**Input for this task:**
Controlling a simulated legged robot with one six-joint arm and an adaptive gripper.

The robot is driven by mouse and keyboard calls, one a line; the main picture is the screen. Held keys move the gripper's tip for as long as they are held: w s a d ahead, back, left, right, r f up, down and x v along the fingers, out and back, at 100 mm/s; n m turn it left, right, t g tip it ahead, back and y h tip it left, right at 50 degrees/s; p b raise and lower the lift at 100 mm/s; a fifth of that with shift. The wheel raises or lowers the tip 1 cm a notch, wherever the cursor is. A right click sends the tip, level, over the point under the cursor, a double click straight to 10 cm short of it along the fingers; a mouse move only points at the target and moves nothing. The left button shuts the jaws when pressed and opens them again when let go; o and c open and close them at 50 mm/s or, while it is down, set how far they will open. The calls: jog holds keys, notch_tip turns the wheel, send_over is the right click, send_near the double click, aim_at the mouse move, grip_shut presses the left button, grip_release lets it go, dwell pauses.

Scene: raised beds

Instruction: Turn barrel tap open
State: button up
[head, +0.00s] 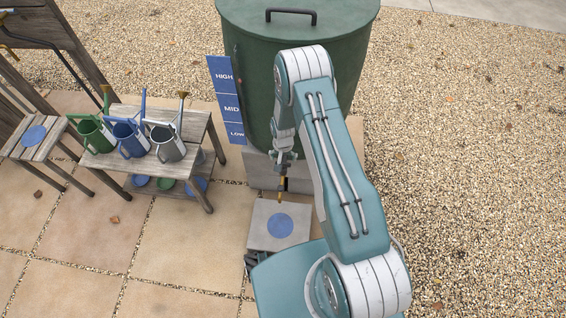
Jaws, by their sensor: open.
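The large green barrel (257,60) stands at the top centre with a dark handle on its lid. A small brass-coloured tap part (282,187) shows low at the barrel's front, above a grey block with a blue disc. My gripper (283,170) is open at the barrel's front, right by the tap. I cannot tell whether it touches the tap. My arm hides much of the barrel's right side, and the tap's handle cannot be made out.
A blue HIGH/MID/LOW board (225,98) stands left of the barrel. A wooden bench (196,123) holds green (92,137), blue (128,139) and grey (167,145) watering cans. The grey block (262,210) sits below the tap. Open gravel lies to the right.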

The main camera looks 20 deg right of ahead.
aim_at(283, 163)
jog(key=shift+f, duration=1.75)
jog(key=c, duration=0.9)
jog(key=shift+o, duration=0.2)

...

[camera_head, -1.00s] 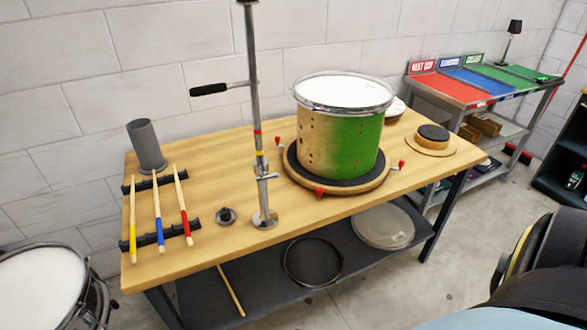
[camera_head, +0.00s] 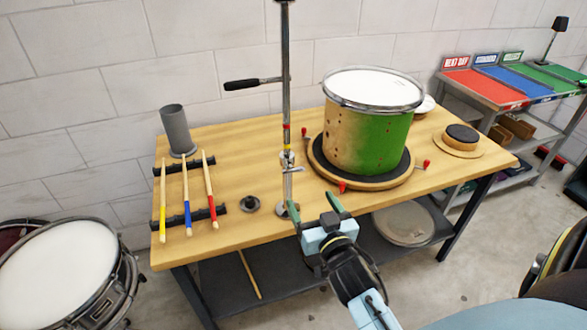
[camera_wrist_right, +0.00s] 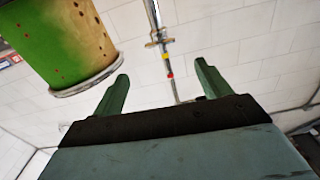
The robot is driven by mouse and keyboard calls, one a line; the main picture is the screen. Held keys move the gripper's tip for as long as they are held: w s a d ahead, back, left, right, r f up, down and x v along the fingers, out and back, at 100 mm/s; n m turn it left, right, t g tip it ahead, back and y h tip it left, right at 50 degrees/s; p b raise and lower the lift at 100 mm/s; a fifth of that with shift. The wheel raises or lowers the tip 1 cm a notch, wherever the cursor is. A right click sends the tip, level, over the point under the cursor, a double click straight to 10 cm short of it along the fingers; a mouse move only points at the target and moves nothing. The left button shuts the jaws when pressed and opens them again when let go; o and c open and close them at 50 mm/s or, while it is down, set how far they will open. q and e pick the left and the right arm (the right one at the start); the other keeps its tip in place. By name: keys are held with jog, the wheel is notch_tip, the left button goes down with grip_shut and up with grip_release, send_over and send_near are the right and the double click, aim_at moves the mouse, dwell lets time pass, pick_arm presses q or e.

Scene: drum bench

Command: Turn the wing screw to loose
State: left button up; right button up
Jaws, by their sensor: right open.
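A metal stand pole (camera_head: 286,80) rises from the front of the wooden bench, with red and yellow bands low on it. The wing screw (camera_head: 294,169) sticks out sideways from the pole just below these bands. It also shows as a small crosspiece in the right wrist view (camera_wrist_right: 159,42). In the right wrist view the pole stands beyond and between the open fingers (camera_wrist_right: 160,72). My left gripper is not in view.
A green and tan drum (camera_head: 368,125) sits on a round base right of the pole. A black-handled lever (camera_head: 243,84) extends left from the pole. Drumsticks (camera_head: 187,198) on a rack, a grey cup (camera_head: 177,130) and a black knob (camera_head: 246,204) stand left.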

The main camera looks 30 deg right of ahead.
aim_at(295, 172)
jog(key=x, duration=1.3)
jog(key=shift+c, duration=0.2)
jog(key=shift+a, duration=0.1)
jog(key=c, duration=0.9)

**What the task requires:** From the data, collect all lines where the string "State" appears.

**Exercise solution:**
State: button up
State: left button up; right button up

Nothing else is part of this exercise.